Kalau pun laki-laki itu
punya keinginan untuk menikahinya, maka tidak boleh disampaikan dalam bentuk
terang-terangan. Yang dibolehkan hanya bila dilakukan lewat bentuk sindiran.
Hal itu telah diatur Allah SWT di dalam ayat berikut ini :
وَلاَ جُنَاحَ عَلَيْكُمْ فِيمَا عَرَّضْتُم بِهِ مِنْ خِطْبَةِ النِّسَاء أَوْ أَكْنَنتُمْ فِي أَنفُسِكُمْ عَلِمَ اللّهُ أَنَّكُمْ سَتَذْكُرُونَهُنَّ وَلَـكِن لاَّ تُوَاعِدُوهُنَّ سِرّاً إِلاَّ أَن تَقُولُواْ قَوْلاً مَّعْرُوفاً وَلاَ تَعْزِمُواْ عُقْدَةَ النِّكَاحِ حَتَّىَ يَبْلُغَ الْكِتَابُ أَجَلَهُ وَاعْلَمُواْ أَنَّ اللّهَ يَعْلَمُ مَا فِي أَنفُسِكُمْ فَاحْذَرُوهُ وَاعْلَمُواْ أَنَّ اللّهَ غَفُورٌ حَلِيمٌ
Dan tidak ada dosa bagi
kamu meminang wanita-wanita itu dengan sindiran atau kamu menyembunyikan
(keinginan mengawini mereka) dalam hatimu.
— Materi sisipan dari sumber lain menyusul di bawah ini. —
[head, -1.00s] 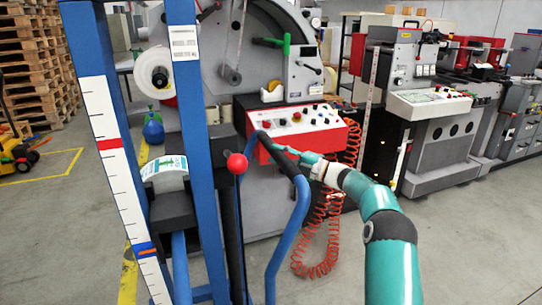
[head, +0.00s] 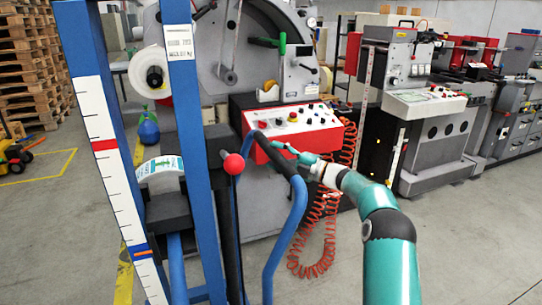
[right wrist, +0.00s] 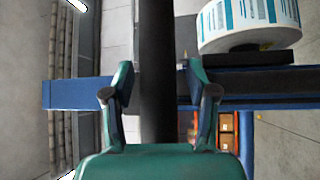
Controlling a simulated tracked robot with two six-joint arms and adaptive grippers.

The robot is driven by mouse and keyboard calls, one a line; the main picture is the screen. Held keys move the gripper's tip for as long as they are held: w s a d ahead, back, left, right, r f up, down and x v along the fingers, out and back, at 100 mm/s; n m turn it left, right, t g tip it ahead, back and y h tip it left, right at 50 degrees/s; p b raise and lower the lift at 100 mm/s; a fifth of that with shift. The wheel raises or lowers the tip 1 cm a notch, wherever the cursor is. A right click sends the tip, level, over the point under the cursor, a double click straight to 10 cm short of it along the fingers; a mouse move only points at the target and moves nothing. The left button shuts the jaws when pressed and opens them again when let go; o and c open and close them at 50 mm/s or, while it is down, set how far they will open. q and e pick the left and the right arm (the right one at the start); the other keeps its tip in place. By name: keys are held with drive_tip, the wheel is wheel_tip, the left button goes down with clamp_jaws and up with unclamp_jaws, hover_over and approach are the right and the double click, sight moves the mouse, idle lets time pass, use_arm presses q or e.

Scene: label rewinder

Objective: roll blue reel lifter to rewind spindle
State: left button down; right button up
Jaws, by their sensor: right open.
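The blue reel lifter (head: 183,120) stands upright close in front of me at left, with a scale strip on its left post. A label reel (head: 160,172) rests on its dark carrier; the reel also shows in the right wrist view (right wrist: 250,22). The lifter's blue push handle (head: 291,236) has a black grip. My right gripper (head: 284,149) is at the upper part of this handle. In the right wrist view its fingers (right wrist: 158,82) are apart, with a black bar running between them. My left gripper is out of view. I cannot tell which spindle is the rewind one.
Behind the lifter stands the grey machine with a red control panel (head: 290,132), a white roll (head: 149,72) and a dark hub (head: 229,76). A coiled red hose (head: 322,235) hangs at its side. Pallets (head: 35,65) stand at far left. Floor at right is clear.

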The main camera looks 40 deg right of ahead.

Allah mengetahui bahwa kamu akan
menyebut-nyebut mereka, dalam pada itu janganlah kamu mengadakan janji kawin
dengan mereka secara rahasia, kecuali sekedar mengucapkan (kepada mereka)
perkataan yang ma'ruf. Dan janganlah kamu ber'azam (bertetap hati) untuk
beraqad nikah, sebelum habis 'iddahnya. Dan ketahuilah bahwasanya Allah
mengetahui apa yang ada dalam hatimu; maka takutlah kepada-Nya, dan ketahuilah
bahwa Allah Maha Pengampun lagi Maha Penyantun. (QS. Al-Baqarah : 235)
2. Menikah
Kalau sekedar menerima
lamaran saja diharamkan, maka tentu saja bila menikah lebih diharamkan lagi.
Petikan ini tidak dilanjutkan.